9.Entire Agreement. This Amendment and the other documents referred to herein contain the entire agreement between the Borrower and the Lender with respect to the subject matter hereof, superseding all previous communications and negotiations, and no representation, undertaking, promise or condition concerning the subject matter hereof shall be binding upon the Lender unless clearly expressed in this Amendment or in the other documents referred to herein.

10.Miscellaneous. The provisions of this Amendment shall inure to the benefit of and be binding upon any successor to any of the parties hereto. All agreements, representations and warranties made herein shall survive the execution of this Amendment and the making of the loans under the Credit Agreement, as so amended. This Amendment shall be governed by and construed in accordance with the internal laws of the State of California. This Amendment may be signed in any number of counterparts with the same effect as if the signatures thereto and hereto were upon the same instrument. This Amendment is solely for the benefit of the parties hereto and their permitted successors and assigns.
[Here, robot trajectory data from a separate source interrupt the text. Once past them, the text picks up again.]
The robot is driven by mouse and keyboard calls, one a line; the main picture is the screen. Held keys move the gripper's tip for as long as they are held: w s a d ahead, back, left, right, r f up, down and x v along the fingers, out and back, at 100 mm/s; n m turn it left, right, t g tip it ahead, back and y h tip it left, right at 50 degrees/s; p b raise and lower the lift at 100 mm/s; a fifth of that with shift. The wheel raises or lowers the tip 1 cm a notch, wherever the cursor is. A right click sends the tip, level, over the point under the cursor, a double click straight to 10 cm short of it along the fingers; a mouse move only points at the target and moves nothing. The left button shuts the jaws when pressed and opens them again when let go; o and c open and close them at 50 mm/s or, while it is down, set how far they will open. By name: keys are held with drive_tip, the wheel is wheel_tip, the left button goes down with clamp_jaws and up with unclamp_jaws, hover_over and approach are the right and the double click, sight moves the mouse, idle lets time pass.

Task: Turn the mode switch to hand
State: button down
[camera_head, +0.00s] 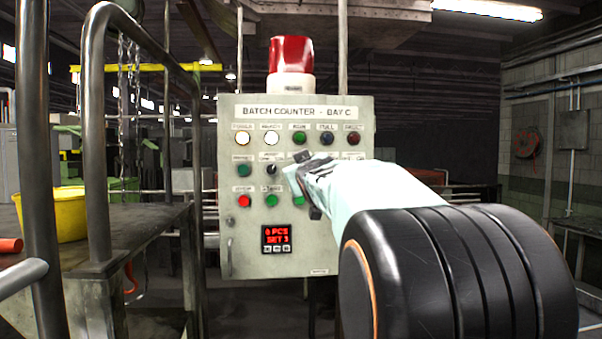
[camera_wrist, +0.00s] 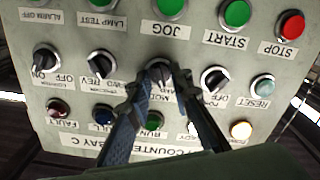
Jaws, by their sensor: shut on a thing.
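The mode switch (camera_wrist: 159,71) is a black rotary knob in the middle row of the panel, with a partly covered "MODE" label beside it in the wrist view. My gripper (camera_wrist: 160,82) has one finger on each side of this knob and is shut on it. The knob's pointer direction is hard to tell between the fingers. In the head view my gripper (camera_head: 305,180) is at the panel face and hides the mode switch. The grey control panel (camera_head: 245,262) is marked "BATCH COUNTER - BAY C".
Other black knobs flank it, one left (camera_wrist: 102,64) and one right (camera_wrist: 214,79). Green buttons and a red stop button (camera_wrist: 291,25) are close by. A red beacon (camera_head: 291,54) tops the panel. A railing (camera_head: 95,150) and yellow bucket (camera_head: 66,213) stand left.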

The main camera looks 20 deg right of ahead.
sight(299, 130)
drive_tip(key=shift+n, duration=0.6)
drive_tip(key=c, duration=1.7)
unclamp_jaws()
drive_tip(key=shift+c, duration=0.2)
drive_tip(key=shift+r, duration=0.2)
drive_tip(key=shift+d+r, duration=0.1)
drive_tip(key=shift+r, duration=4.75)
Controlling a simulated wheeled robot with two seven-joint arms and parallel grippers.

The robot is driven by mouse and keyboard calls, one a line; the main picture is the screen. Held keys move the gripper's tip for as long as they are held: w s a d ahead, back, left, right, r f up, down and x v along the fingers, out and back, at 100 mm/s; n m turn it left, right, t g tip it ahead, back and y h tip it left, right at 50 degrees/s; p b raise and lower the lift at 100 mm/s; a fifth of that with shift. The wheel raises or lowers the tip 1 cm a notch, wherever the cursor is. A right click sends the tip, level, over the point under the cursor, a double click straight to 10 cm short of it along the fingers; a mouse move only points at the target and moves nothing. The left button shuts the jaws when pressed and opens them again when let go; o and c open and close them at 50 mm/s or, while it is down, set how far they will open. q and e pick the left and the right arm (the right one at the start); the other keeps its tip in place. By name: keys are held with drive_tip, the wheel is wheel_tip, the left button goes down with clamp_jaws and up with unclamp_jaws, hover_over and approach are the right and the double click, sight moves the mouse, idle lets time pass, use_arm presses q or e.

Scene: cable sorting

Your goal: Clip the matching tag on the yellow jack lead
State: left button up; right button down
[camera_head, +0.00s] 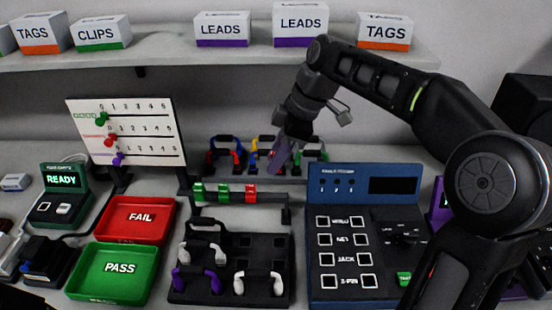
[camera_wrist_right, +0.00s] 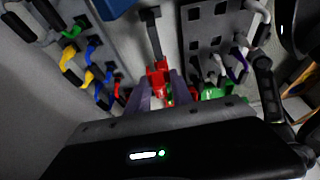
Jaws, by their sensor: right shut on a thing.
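My right gripper (camera_head: 277,166) is above and behind the right end of the tag rail (camera_head: 268,197), close to the back lead rack. In the right wrist view its purple fingers (camera_wrist_right: 160,92) are shut on a red tag (camera_wrist_right: 158,78). Green tags (camera_head: 223,192) and a red tag (camera_head: 250,193) sit on the rail. Yellow leads (camera_wrist_right: 69,52) hang in the back rack beside blue and red ones; the gripper partly hides this rack in the head view. I cannot tell which yellow lead is the jack one. My left gripper is not in view.
A front holder (camera_head: 240,292) carries white and purple leads. The red FAIL tray (camera_head: 136,219) and green PASS tray (camera_head: 115,270) stand left, and a blue tester (camera_head: 364,185) right. A numbered board (camera_head: 125,130) stands back left. A shelf (camera_head: 160,55) with labelled boxes runs above.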

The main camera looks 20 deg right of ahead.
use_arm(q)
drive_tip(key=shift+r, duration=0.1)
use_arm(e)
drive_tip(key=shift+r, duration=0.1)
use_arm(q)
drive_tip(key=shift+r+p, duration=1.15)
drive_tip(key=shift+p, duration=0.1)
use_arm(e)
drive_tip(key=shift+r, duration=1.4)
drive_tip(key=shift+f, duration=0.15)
No other person or entity shall have any rights under, or because of the existence of, this Amendment.







IN WITNESS WHEREOF, this Amendment has been duly executed as of the day and year first above written.
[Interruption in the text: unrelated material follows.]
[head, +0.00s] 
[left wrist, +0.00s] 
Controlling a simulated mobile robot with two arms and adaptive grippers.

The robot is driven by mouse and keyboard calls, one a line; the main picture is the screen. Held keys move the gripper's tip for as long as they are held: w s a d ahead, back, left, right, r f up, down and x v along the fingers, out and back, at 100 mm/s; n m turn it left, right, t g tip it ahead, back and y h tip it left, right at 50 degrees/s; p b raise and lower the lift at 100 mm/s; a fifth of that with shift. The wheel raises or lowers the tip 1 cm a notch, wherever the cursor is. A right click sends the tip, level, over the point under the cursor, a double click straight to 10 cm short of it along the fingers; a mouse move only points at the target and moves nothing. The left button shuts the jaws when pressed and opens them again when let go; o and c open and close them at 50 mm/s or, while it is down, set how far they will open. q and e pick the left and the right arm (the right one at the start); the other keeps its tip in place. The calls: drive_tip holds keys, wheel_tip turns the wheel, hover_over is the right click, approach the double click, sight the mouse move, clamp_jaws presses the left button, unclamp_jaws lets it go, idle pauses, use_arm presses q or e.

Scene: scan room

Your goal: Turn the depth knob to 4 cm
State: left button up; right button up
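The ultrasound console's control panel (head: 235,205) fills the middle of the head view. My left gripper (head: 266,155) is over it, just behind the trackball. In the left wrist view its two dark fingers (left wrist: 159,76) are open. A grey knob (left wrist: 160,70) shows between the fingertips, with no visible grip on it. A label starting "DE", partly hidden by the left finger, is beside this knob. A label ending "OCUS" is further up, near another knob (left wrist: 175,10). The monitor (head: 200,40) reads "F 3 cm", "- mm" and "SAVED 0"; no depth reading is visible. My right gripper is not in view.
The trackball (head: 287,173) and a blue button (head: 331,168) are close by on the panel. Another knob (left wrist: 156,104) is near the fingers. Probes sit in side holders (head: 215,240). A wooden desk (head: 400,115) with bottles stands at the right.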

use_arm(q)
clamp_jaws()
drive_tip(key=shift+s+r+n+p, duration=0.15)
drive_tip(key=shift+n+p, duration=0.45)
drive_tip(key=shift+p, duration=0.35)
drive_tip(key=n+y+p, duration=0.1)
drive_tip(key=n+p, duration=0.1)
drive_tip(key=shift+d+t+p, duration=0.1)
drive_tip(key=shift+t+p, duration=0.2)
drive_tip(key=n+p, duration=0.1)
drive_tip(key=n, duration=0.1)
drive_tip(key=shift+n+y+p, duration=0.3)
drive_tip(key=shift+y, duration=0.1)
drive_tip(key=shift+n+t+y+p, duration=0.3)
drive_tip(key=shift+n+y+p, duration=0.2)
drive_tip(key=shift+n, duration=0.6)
SERVICESOURCE INTERNATIONAL, INC.


By: /s/ASHLEY F. JOHNSON
Name: ASHLEY F. JOHNSON
Title: CFO


JPMORGAN CHASE BANK, N.A.


By:    /s/JEFFREY A. DEROSA    
Name: JEFFREY A. DEROSA
Title: SVP






CONSENT AND ACKNOWLEDGMENT OF GUARANTOR

The undersigned Guarantor hereby consents to the foregoing Amendment No. 3 to Credit Agreement and Consent, and agrees that its Guaranty dated as of July 5, 2012, in favor of the Lender, and all collateral and security therefor, shall remain in full force and effect notwithstanding the amendments made above.
Dated: January 21, 2014.     SERVICESOURCE DELAWARE, INC.